Scan the data below. Pull out each line where "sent" occurs.
Available records start
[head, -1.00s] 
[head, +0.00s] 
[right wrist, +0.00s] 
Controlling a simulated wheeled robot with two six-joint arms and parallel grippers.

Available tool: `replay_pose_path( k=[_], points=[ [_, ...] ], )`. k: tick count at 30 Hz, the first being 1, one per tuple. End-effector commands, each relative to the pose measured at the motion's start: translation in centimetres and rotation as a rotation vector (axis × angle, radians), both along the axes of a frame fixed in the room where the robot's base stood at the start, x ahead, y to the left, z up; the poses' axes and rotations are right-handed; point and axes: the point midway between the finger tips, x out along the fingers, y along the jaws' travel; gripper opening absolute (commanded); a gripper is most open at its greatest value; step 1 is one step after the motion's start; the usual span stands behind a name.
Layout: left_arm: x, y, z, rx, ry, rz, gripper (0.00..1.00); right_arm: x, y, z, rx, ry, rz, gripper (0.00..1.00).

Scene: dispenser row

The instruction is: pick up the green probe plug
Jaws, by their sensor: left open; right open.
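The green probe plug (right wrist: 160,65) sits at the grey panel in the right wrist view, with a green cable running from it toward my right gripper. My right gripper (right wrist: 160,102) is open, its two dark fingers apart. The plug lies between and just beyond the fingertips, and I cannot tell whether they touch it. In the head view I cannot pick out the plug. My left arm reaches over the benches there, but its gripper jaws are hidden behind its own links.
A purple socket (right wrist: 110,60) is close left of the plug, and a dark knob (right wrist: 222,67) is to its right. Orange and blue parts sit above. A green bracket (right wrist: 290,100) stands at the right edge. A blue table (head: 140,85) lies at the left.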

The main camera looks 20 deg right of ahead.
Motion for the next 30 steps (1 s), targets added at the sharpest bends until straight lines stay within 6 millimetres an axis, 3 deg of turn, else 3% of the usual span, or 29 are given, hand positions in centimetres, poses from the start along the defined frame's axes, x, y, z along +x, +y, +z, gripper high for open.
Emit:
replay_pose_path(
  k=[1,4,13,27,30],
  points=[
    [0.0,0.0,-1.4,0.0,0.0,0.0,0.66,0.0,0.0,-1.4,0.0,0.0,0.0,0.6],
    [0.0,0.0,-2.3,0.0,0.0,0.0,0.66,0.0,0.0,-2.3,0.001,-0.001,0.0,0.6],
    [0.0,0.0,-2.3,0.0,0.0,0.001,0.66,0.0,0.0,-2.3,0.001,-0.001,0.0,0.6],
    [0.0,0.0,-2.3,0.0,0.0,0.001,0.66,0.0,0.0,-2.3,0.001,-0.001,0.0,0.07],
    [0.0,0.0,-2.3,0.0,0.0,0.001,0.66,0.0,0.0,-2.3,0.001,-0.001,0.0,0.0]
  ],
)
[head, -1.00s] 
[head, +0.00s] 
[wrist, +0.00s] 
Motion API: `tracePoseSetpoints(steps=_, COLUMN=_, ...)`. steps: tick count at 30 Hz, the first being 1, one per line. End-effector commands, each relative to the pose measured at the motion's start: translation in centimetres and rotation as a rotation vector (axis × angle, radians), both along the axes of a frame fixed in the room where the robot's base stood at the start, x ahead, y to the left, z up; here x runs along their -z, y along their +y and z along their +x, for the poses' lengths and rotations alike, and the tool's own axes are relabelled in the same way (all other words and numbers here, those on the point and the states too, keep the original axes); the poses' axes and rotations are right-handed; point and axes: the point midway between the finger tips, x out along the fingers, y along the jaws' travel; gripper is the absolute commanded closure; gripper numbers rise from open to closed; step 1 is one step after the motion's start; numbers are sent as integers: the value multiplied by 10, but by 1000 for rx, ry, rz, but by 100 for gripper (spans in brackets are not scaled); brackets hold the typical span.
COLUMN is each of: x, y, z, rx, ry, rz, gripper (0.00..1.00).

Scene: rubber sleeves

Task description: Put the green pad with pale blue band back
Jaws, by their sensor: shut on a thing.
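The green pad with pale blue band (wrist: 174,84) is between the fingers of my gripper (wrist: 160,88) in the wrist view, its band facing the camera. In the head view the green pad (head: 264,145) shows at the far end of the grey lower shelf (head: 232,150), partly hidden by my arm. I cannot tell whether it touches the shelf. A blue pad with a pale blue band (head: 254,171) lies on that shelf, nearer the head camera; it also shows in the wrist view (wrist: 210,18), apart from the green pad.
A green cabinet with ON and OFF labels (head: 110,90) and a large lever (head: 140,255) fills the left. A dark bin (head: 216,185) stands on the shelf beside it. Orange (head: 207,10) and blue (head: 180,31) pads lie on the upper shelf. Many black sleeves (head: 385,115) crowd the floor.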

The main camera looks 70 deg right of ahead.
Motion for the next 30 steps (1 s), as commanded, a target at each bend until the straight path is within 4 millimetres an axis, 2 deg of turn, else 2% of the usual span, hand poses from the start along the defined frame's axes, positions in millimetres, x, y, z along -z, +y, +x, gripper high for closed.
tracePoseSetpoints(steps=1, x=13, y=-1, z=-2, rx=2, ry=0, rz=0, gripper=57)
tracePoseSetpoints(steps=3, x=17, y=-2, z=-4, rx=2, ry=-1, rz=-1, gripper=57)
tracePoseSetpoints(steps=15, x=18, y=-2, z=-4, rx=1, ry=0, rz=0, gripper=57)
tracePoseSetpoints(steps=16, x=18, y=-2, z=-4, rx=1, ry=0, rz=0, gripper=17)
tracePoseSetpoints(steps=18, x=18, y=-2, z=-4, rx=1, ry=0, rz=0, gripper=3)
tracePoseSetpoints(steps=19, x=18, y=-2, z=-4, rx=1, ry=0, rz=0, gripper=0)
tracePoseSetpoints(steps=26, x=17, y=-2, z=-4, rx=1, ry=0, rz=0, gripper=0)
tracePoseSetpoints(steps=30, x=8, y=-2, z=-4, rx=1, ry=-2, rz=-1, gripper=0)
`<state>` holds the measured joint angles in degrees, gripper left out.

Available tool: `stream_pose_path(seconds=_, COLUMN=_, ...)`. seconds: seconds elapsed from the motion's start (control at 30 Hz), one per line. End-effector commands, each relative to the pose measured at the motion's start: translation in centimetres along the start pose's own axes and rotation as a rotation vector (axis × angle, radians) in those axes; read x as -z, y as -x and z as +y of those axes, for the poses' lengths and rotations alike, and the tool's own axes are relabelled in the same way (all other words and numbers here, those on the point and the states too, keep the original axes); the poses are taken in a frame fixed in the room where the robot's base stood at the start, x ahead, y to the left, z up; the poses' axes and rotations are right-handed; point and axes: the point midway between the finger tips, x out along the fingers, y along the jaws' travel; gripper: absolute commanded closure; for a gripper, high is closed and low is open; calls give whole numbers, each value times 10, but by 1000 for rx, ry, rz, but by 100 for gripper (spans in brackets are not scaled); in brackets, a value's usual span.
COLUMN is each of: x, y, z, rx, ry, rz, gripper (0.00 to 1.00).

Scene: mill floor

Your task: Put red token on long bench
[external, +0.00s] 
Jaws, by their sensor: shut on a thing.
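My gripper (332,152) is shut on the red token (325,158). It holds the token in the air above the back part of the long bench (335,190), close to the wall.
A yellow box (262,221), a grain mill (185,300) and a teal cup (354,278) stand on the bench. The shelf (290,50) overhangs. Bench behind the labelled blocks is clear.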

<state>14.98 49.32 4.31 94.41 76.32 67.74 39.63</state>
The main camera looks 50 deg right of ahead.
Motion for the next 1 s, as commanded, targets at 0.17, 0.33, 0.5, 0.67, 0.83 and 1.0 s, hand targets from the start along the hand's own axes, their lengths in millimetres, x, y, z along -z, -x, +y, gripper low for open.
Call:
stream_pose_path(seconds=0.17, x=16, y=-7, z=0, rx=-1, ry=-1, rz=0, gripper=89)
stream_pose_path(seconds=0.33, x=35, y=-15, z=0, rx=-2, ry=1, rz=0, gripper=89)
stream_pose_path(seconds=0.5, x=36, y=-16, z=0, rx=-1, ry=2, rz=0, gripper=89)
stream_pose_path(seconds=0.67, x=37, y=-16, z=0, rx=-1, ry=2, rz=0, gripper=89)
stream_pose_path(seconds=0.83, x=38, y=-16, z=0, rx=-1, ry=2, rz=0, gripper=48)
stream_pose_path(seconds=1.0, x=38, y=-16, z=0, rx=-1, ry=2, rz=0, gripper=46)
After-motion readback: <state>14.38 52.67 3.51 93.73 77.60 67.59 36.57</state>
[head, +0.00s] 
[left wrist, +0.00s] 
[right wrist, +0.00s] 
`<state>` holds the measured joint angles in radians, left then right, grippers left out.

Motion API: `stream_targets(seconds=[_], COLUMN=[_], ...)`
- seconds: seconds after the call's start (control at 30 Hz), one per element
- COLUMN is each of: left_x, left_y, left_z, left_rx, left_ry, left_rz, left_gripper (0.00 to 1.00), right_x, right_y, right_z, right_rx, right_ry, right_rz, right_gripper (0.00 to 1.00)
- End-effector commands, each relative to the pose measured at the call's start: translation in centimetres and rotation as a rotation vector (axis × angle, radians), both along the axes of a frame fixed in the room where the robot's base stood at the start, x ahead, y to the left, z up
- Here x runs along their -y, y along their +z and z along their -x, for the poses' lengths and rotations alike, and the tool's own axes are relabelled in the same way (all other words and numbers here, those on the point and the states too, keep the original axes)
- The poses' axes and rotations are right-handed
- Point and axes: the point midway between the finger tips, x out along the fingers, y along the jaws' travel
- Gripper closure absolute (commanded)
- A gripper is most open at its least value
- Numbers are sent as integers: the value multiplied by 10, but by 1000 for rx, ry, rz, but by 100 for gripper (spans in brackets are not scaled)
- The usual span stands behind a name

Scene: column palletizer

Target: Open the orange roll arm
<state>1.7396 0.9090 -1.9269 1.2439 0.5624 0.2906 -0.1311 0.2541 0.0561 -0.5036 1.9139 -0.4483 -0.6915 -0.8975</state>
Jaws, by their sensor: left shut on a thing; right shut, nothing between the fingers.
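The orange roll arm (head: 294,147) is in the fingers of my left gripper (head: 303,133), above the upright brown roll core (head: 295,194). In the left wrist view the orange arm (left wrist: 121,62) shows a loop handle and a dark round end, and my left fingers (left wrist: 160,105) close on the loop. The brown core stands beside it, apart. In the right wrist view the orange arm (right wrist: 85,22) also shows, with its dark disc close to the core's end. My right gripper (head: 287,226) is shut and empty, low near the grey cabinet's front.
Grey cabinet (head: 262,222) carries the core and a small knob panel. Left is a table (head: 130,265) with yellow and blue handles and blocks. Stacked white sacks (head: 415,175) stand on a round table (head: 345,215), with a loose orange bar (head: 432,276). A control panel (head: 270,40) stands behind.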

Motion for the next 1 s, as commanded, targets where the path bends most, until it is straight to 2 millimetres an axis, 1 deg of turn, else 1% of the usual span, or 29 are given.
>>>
Available records end
> _Answer to this problem_
Motion API: `tracePoseSetpoints(steps=_, COLUMN=_, ...)`. steps: tick count at 30 Hz, the first being 1, one per line. End-effector commands, each relative to the pose measured at the motion's start: translation in centimetres and rotation as a rotation vector (axis × angle, radians), both along the axes of a frame fixed in the room where the robot's base stood at the start, x ahead, y to the left, z up; here x runs along their -z, y along their +y and z along their +x, for the poses' lengths and rotations alike, and the tool's own axes are relabelled in the same way (all other words and numbers here, those on the point and the states too, keep the original axes); the poses' axes and rotations are right-handed; point and axes: the point midway between the finger tips, x out along the fingers, y along the jaws' travel; gripper is the absolute commanded closure; gripper numbers rise from open to closed; step 1 is one step after the motion's start; numbers are sent as integers: the value multiplied by 10, but by 1000 for rx, ry, rz, but by 100 for gripper (spans in brackets are not scaled); brackets hold the typical span.
- Numbers are sent as integers: the value multiplied by 10, but by 1000 for rx, ry, rz, but by 100 for gripper (spans in brackets are not scaled)

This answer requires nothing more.